John,
Normally, this would be the time of the month where I email to let you know we've got a big end-of-month fundraising goal we need to hit (and we still do). But honestly, I truly want to take this time to share some of the words I delivered to the Morehouse Class of 2023 on Sunday.
I was honored, as the first Black governor of Maryland and one of only three Black governors in our country's entire history, to speak at one of the most prestigious historically Black colleges in America to a class full of hundreds of young men who look like me.
While graduations are a moment to look to the future, I was remiss not to speak to those young men – and you, John – about history.

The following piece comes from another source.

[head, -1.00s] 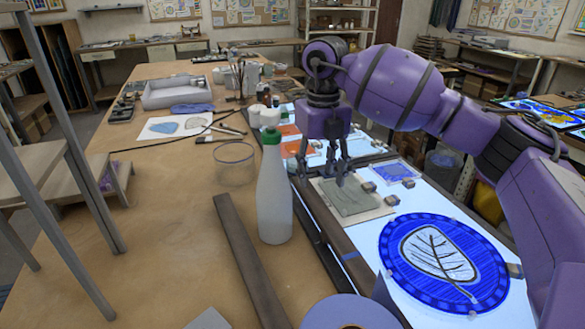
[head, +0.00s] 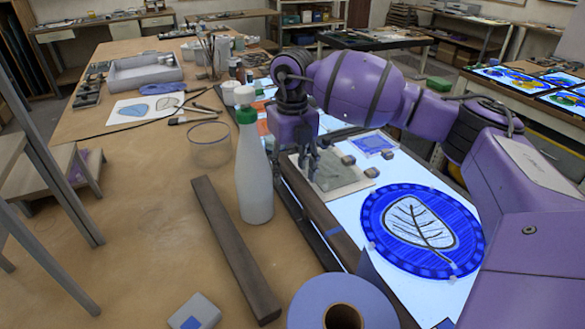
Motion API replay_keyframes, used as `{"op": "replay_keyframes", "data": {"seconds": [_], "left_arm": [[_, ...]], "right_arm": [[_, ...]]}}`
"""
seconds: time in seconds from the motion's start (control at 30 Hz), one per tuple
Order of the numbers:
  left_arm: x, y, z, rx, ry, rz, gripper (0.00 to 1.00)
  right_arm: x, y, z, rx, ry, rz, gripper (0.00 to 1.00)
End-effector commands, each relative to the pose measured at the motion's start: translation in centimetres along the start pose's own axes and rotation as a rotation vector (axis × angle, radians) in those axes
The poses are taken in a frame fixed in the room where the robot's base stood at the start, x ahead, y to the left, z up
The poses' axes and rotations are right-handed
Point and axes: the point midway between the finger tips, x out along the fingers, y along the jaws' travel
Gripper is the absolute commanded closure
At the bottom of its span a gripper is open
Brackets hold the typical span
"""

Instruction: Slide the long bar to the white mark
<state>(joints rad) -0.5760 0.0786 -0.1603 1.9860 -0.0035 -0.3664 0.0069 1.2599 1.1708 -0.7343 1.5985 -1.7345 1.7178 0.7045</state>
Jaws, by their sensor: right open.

I look around our country, and I see book banning, teachers being censored, curriculum of truth being taken out. This is not just a threat to our history but a threat to our strength.
Not just because those who do not learn from history are doomed to repeat it. But because those who do not learn their past will never learn their own power.
When I was polling at a mere 1% during my campaign, it was Maryland's history that showed me the path.
For ours is a state that:
- Was home to one of the largest slave ports in North America
- Birthed redlining and other discriminatory housing policies that have served as one of the greatest wealth thefts in our history
- Lynched Black men in their streets and neighborhoods not even a century ago
But Maryland also has a history of courage, of leaders and thinkers and writers and scholars. And their contributions paved the way not just for me to run for office, but their stories helped me to see the path. People like:
- Reginald Lewis who was the first Black man to build a multibillion dollar company in America
- Cab Calloway who was one of the first Black men to break the color barrier in the entertainment industry
- Lillie May Carroll Jackson who founded the Baltimore City NAACP and was known as the mother of the civil rights movement
It was those stories that I looked to on the hard days of our campaign. And they are the same ones I look to as we fight for the future of our state – and agonize over the future of our country.
Our history is our strength. And we must never forget that those who seek to minimize it are simply seeking to steal our power.
Thank you – for choosing to confront the ugliness of our past without fear, the hardship of our present without hesitation, and to move the earth by the power of your own will.